# [Given information]

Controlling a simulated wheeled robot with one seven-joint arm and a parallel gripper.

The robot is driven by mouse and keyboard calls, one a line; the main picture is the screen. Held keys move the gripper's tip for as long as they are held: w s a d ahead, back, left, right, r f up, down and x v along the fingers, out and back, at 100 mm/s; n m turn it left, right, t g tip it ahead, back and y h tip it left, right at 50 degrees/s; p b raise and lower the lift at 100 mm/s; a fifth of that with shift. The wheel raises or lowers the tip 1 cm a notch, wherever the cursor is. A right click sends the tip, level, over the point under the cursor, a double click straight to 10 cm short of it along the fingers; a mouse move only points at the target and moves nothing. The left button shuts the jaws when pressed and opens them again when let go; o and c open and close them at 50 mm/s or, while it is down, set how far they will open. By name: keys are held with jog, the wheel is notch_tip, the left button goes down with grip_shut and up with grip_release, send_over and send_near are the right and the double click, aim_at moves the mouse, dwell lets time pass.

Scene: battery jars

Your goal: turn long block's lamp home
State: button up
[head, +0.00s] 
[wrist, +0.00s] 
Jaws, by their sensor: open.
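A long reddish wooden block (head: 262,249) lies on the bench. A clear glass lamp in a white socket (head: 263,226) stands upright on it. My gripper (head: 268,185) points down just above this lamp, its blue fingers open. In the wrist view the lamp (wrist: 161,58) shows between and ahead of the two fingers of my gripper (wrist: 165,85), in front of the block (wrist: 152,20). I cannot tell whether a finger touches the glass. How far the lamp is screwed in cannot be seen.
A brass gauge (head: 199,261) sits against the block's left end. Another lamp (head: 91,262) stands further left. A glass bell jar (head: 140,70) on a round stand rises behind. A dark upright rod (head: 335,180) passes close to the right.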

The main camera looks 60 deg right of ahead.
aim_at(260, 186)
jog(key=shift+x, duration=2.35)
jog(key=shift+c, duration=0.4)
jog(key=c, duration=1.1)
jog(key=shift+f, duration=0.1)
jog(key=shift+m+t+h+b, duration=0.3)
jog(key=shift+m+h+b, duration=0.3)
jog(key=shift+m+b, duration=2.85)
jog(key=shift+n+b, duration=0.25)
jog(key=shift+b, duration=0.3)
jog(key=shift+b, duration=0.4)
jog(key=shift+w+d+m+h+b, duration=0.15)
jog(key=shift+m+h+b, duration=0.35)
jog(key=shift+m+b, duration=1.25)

# [Goal of the exercise]
Copy out every line holding the string "with".

# [Output for this task]
Controlling a simulated wheeled robot with one seven-joint arm and a parallel gripper.
The robot is driven by mouse and keyboard calls, one a line; the main picture is the screen. Held keys move the gripper's tip for as long as they are held: w s a d ahead, back, left, right, r f up, down and x v along the fingers, out and back, at 100 mm/s; n m turn it left, right, t g tip it ahead, back and y h tip it left, right at 50 degrees/s; p b raise and lower the lift at 100 mm/s; a fifth of that with shift. The wheel raises or lowers the tip 1 cm a notch, wherever the cursor is. A right click sends the tip, level, over the point under the cursor, a double click straight to 10 cm short of it along the fingers; a mouse move only points at the target and moves nothing. The left button shuts the jaws when pressed and opens them again when let go; o and c open and close them at 50 mm/s or, while it is down, set how far they will open. By name: keys are held with jog, the wheel is notch_tip, the left button goes down with grip_shut and up with grip_release, send_over and send_near are the right and the double click, aim_at moves the mouse, dwell lets time pass.

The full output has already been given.